Although I think there are limitations to the parallels that can be drawn between the Israel/Egypt negotiations of the late '70s and the Israeli/Palestinian negotiations of the past decade, it has to be remembered that for all his diplomatic clumsiness and difficult personality traits (for which he was criticized as much by his colleagues as he was by the Palestinians), Barak was Miss Manners compared to Menachem Begin. Every account I've read of the Begin/Sadat negotiations leaves the impression that Begin was just about the most impossible person to deal with that anyone could ever imagine: dogmatic, stubborn, a stickler for minor details where almost nobody else could even comprehend what the hell he was going on about, you name it.
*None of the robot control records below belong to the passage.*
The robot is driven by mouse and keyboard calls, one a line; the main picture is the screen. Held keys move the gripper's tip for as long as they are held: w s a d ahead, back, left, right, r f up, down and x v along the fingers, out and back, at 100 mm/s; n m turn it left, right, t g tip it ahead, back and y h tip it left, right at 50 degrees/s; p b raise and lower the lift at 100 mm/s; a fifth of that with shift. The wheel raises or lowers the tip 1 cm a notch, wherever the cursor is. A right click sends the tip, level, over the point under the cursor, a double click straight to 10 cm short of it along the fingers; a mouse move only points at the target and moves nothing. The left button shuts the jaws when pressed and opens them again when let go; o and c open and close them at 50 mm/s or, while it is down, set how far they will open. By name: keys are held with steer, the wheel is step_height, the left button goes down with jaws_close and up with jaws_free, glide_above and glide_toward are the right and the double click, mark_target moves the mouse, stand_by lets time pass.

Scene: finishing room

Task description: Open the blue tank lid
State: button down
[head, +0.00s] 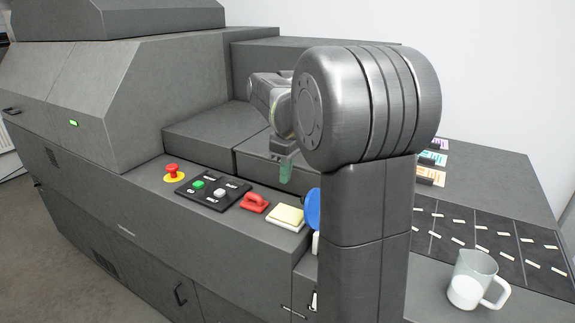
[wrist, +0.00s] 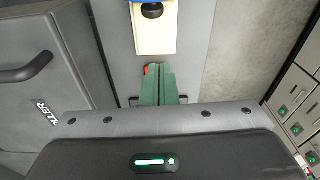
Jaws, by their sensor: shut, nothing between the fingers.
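A blue round-edged piece (head: 313,208), which looks like the tank lid, shows at the left edge of my arm in the head view. My arm hides most of it, with a bit of white below it. Whether it is open or closed cannot be told. In the wrist view a blue edge (wrist: 169,3) shows at the top, by a pale block with a dark oval on it. My gripper (head: 286,172) has green fingers pointing down above the front panel, left of the blue piece and apart from it. Its fingers (wrist: 157,85) are together and empty.
A measuring jug (head: 474,280) stands at right, near a dark sectioned mat (head: 480,238).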

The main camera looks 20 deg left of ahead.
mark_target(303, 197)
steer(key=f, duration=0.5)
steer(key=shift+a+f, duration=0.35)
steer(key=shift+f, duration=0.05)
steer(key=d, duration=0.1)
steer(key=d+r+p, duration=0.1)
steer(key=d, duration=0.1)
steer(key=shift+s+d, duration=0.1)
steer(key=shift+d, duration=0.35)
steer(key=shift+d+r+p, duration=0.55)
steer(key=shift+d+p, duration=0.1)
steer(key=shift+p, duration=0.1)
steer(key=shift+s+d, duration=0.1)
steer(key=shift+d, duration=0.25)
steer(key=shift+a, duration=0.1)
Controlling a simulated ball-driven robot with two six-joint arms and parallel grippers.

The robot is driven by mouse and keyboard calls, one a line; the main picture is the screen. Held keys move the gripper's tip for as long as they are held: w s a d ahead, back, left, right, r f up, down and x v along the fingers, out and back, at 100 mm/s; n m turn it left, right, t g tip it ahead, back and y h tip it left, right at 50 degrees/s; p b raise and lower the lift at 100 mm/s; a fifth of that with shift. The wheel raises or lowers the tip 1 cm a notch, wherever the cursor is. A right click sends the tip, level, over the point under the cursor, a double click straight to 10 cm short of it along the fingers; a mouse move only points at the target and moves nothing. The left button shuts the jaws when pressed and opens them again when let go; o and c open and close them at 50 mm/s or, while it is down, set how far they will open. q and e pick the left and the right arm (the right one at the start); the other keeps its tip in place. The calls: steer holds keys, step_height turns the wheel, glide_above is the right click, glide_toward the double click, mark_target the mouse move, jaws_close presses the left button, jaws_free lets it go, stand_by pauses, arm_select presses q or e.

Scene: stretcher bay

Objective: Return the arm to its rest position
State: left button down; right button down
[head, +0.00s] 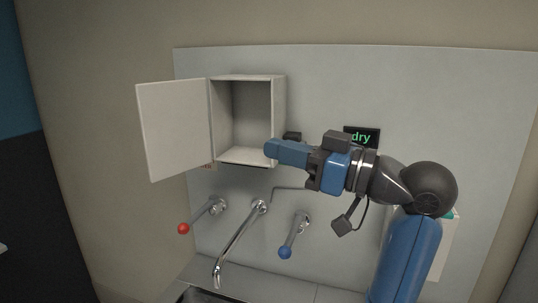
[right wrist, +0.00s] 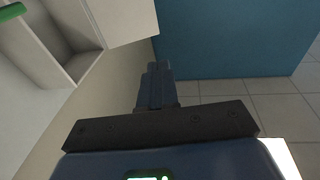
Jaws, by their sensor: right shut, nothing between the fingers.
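My right gripper (head: 270,149) is shut and empty. Its arm comes up from the lower right and bends left, so the blue fingers point left at the lower right corner of the open wall cabinet (head: 280,110). I cannot tell how far the fingertips stand from the cabinet. In the right wrist view the closed fingers (right wrist: 156,75) point up the picture with nothing between them, and the pale cabinet (right wrist: 62,75) is at upper left. My left gripper is in neither view.
The cabinet door (head: 175,127) stands wide open to the left; the visible inside looks empty. Below are a spout (head: 238,238), a red-knobbed lever (head: 200,215) and a blue-knobbed lever (head: 294,240) over a sink. A sign reading "dry" (head: 364,137) hangs behind my right arm.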

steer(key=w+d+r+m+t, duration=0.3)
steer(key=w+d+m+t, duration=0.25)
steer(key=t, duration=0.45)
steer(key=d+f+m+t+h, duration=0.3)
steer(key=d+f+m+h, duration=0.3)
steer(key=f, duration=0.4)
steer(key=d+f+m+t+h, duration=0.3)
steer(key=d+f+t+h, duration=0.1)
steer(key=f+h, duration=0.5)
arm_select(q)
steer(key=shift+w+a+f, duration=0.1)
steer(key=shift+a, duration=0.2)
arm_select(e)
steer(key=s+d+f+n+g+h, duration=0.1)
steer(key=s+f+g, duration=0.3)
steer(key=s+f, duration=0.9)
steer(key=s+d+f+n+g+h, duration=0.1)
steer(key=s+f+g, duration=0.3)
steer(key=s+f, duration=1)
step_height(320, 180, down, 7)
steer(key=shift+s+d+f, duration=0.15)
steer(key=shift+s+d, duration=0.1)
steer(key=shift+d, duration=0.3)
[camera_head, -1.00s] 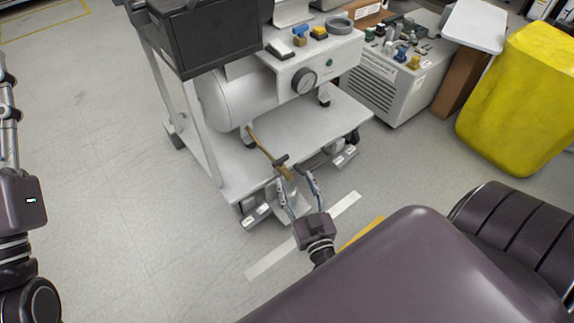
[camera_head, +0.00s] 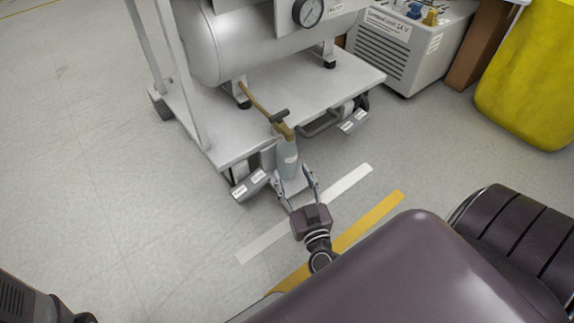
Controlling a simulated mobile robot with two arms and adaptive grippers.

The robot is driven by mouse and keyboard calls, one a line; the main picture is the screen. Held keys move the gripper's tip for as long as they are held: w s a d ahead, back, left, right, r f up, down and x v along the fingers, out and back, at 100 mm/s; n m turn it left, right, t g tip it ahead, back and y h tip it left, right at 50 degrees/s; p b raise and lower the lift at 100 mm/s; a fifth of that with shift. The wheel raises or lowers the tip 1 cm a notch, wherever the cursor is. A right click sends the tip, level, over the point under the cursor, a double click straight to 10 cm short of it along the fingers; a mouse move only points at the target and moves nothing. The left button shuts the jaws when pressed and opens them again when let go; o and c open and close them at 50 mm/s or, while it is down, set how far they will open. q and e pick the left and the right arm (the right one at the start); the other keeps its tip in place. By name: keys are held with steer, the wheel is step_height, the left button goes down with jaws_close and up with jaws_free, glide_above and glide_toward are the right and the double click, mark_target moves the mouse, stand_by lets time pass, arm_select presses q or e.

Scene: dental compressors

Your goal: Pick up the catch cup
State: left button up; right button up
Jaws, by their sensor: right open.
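The catch cup (camera_head: 288,160) is a translucent blue-grey cup below the brass drain valve (camera_head: 284,130) at the front edge of the compressor cart. It looks upright, with its top close under the valve. My right gripper (camera_head: 292,180) is open in front of the cup, fingers pointing toward it. The fingertips are near the cup's lower part, and I cannot tell whether they touch it. My left gripper is out of view.
The cart's white lower deck (camera_head: 310,95) carries the compressor tank (camera_head: 250,45) and pipe. White tape (camera_head: 345,182) and yellow tape (camera_head: 375,215) cross the floor. A yellow bin (camera_head: 530,80) stands right.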

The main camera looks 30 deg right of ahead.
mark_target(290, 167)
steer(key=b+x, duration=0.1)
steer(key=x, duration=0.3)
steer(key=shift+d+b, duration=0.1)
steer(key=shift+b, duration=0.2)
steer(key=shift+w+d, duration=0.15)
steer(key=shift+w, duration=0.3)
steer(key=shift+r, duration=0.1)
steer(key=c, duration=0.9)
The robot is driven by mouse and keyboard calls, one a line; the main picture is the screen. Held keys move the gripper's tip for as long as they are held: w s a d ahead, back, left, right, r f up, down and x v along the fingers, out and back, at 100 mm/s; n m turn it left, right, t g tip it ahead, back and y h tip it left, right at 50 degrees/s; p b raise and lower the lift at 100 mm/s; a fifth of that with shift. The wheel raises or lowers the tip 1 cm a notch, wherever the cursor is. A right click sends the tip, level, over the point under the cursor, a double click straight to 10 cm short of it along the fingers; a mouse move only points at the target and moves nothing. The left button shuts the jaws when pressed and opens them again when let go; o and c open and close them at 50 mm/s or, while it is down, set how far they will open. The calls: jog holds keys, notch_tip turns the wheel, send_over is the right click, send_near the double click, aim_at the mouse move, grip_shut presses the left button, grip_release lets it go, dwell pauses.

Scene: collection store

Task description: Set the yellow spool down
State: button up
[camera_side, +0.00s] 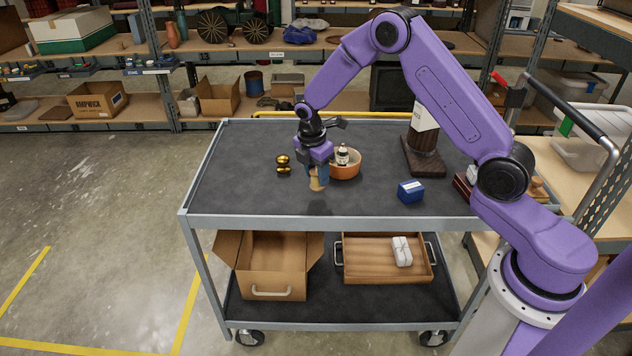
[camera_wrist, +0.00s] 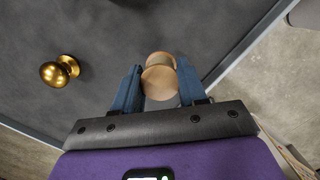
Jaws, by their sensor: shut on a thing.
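My gripper (camera_side: 318,173) hangs over the front middle of the cart's dark top (camera_side: 240,185). Its blue fingers are shut on the spool (camera_side: 317,185), which looks tan and wood-coloured; no clear yellow shows. The spool's lower end sticks out below the fingers, and a shadow lies on the cart top below it, apart from it. In the wrist view the round, pale ends of the spool (camera_wrist: 160,80) show between the two fingertips (camera_wrist: 160,90). The fingers hide part of its middle in the side view.
An orange bowl (camera_side: 348,172) with a small bottle (camera_side: 342,156) stands just behind and right of the spool. A brass knob (camera_side: 283,169) is at left, a blue box (camera_side: 411,191) at right, a dark wooden stand (camera_side: 424,160) behind it. The cart top's left and front are clear.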

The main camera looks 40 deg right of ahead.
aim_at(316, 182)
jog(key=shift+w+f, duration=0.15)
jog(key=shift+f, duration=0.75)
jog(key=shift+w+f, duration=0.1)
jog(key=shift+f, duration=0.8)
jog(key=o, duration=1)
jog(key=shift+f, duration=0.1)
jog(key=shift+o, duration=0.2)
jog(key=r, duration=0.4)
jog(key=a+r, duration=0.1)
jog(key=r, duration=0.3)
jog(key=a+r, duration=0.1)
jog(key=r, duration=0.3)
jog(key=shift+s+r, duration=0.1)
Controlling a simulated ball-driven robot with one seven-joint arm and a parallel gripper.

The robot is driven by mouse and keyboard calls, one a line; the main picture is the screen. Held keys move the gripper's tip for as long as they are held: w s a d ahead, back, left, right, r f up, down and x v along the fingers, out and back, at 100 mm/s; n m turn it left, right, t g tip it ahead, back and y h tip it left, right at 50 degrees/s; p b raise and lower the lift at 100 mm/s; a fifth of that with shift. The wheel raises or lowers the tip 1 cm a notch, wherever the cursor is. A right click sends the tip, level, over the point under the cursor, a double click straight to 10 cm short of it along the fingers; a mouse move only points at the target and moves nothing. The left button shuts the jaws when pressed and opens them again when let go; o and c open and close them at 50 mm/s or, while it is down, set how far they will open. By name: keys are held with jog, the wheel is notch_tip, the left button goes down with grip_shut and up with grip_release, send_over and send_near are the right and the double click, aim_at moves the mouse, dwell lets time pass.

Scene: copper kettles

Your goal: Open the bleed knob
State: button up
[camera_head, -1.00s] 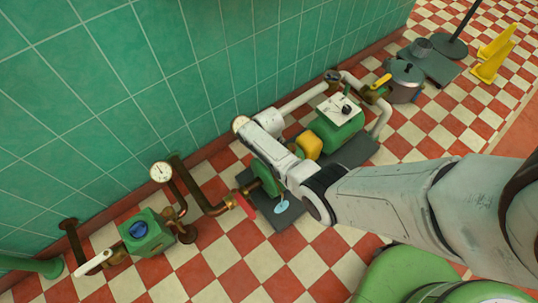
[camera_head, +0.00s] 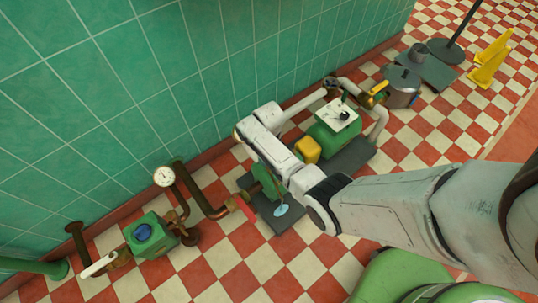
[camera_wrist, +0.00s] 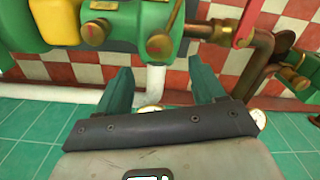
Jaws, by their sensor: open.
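In the wrist view my gripper (camera_wrist: 159,72) is open, its two teal fingers apart with nothing held between them. Beyond the fingertips is a green pump body (camera_wrist: 130,12) carrying a brass knob (camera_wrist: 158,45) with a reddish mark, roughly in line with the gap. A second round brass fitting (camera_wrist: 97,31) is to its left. Which one is the bleed knob I cannot tell for sure. Both look apart from the fingers.
A red lever (camera_wrist: 249,22) and brass pipe (camera_wrist: 262,52) are right of the knob in the wrist view. The head view shows a yellow block (camera_head: 307,149), a gauge (camera_head: 164,176), a blue-topped green box (camera_head: 148,236) and the tiled wall (camera_head: 150,80).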

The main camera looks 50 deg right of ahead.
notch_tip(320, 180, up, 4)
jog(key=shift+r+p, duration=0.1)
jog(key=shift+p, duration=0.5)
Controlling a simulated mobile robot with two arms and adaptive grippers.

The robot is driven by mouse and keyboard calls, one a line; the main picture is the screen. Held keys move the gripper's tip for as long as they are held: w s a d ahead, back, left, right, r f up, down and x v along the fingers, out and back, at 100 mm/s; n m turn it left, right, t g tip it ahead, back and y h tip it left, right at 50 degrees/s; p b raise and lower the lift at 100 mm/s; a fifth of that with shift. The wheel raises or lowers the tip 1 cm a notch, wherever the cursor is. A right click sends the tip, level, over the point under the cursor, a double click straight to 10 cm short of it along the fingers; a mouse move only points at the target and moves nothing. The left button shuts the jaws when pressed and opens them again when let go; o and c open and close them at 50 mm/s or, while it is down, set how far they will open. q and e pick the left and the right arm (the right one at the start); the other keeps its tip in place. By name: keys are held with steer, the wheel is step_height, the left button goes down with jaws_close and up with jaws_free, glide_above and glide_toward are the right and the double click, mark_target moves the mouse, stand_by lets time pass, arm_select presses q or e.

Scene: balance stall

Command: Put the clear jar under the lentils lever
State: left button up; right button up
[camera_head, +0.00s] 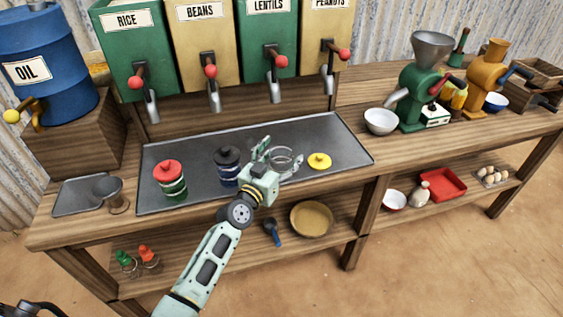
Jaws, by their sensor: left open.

And, undoubtedly, mistakes had been made along the way (leading up to, as well as during, the Camp David conference) by all the parties involved, the Americans, the Egyptians, and the Israelis. Yet the agreement eventually happened, because both Begin and Sadat were more committed to making peace than they were to any other possible scenario. Even many of Barak's most notable critics (like Malley and Agha in their article) conceded that in spite of all his flaws, he really was committed to making a deal happen. There's no getting around the conclusion that if Arafat had been as well, it would have come together, one way or another.